--- begin Data ---

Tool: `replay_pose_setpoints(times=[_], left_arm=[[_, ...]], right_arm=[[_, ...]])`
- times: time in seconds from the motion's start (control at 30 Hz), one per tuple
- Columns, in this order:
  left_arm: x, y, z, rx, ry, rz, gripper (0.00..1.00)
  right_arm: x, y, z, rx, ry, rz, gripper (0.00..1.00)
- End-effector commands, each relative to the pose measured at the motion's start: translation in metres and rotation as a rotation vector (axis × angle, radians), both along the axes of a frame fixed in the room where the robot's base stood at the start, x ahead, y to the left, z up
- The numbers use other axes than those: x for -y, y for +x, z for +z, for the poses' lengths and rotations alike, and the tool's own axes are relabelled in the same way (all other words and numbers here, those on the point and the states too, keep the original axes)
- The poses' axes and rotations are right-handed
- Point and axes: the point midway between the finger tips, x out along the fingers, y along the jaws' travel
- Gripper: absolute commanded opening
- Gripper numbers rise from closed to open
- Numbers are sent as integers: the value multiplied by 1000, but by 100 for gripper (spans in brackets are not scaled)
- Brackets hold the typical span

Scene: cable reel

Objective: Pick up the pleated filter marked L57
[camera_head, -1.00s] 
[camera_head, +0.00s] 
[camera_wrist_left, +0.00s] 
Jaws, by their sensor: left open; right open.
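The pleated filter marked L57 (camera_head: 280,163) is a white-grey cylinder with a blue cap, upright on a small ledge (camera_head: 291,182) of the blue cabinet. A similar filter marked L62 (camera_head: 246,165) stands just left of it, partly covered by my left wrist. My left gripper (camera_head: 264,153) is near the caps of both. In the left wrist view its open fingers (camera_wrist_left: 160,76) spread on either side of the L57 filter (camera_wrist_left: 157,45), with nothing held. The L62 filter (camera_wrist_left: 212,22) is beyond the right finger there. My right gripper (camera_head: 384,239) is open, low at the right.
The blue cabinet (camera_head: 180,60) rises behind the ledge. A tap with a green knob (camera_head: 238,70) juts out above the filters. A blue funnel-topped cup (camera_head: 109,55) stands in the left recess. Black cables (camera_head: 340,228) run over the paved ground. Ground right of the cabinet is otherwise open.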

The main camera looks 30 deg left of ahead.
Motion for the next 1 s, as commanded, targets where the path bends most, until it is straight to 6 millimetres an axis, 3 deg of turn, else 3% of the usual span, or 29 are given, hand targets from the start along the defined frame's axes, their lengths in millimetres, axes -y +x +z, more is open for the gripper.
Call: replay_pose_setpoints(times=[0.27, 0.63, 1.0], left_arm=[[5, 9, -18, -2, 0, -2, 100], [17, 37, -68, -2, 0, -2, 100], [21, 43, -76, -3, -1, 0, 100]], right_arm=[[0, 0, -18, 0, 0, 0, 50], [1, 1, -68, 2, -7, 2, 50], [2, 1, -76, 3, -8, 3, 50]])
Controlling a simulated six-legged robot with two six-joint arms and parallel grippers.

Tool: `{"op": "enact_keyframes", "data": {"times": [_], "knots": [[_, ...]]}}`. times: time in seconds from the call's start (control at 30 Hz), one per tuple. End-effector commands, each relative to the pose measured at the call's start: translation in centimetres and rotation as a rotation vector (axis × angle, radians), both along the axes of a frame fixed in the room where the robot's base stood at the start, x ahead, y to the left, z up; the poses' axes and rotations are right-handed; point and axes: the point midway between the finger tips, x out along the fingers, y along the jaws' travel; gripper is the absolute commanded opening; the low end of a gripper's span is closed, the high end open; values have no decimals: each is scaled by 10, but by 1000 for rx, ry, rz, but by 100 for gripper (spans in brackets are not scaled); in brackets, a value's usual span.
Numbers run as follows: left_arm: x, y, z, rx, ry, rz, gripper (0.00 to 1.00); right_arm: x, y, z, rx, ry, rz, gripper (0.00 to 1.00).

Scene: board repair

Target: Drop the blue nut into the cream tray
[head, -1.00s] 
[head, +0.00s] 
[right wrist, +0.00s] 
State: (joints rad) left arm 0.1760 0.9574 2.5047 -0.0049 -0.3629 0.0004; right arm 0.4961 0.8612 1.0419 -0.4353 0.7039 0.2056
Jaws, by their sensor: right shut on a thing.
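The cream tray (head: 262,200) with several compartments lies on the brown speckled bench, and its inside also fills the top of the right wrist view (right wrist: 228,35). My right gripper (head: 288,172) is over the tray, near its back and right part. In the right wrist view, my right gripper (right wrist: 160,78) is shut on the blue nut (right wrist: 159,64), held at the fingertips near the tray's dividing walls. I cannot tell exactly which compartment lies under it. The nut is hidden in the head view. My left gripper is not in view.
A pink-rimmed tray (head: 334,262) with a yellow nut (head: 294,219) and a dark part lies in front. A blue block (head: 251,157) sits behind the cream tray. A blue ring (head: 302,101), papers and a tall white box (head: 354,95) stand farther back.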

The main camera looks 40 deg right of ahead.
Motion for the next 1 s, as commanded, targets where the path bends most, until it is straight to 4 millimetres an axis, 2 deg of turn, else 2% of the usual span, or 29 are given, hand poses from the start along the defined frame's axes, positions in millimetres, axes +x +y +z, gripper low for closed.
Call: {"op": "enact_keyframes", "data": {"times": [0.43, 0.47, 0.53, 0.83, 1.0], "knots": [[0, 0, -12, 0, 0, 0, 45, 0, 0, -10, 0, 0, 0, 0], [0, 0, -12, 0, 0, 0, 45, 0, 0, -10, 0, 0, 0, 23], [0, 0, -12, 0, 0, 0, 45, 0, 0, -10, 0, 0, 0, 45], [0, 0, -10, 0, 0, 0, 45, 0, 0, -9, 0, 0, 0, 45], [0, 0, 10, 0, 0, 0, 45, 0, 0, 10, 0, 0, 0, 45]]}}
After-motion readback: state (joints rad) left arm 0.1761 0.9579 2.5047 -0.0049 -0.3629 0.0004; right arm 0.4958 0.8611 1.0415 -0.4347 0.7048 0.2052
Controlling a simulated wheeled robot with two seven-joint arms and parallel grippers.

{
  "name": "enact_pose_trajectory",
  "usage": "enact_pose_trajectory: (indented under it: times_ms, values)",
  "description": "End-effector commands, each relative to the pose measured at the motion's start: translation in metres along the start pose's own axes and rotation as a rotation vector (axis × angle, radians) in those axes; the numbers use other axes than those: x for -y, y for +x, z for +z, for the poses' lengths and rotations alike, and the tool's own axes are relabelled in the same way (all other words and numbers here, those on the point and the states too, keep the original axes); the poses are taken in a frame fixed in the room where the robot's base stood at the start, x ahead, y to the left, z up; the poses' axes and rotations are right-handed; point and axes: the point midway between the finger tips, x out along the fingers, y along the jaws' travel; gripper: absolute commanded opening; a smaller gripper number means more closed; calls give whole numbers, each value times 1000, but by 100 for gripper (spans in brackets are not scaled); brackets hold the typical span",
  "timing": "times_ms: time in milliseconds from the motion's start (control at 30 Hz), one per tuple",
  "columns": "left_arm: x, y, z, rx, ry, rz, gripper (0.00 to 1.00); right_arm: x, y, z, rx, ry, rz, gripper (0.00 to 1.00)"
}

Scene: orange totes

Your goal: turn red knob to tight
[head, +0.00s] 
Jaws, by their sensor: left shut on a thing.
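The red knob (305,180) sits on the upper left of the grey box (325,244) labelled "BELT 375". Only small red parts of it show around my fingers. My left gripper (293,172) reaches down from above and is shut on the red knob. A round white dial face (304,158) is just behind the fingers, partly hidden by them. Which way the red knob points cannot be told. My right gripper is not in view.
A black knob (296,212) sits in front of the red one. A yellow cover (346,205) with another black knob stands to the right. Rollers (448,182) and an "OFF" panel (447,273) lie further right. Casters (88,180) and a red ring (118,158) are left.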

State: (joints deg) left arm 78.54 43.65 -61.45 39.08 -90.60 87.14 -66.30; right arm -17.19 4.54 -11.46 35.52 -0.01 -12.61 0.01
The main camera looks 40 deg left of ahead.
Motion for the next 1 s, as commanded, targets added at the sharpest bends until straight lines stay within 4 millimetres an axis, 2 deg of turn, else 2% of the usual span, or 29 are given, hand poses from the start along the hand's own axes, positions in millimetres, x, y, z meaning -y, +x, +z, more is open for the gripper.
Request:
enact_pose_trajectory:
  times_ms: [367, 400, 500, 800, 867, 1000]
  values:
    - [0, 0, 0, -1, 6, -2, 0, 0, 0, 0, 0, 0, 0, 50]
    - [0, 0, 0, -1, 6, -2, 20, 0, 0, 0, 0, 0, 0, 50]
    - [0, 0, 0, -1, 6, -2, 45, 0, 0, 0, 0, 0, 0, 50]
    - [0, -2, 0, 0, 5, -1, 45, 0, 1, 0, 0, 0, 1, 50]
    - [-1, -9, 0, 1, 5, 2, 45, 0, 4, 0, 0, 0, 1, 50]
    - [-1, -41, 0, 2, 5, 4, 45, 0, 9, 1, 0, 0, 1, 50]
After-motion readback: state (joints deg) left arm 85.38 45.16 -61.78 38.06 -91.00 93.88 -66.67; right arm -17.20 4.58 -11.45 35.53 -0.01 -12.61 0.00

--- end Data ---

§ **Instruction**: Every line that holds the string "positions" should be returned.

§ **Answer for this exercise**:
Motion for the next 1 s, as commanded, targets where the path bends most, until it is straight to 4 millimetres an axis, 2 deg of turn, else 2% of the usual span, or 29 are given, hand poses from the start along the defined frame's axes, positions in millimetres, axes +x +y +z, gripper low for closed.
Motion for the next 1 s, as commanded, targets added at the sharpest bends until straight lines stay within 4 millimetres an axis, 2 deg of turn, else 2% of the usual span, or 29 are given, hand poses from the start along the hand's own axes, positions in millimetres, x, y, z meaning -y, +x, +z, more is open for the gripper.

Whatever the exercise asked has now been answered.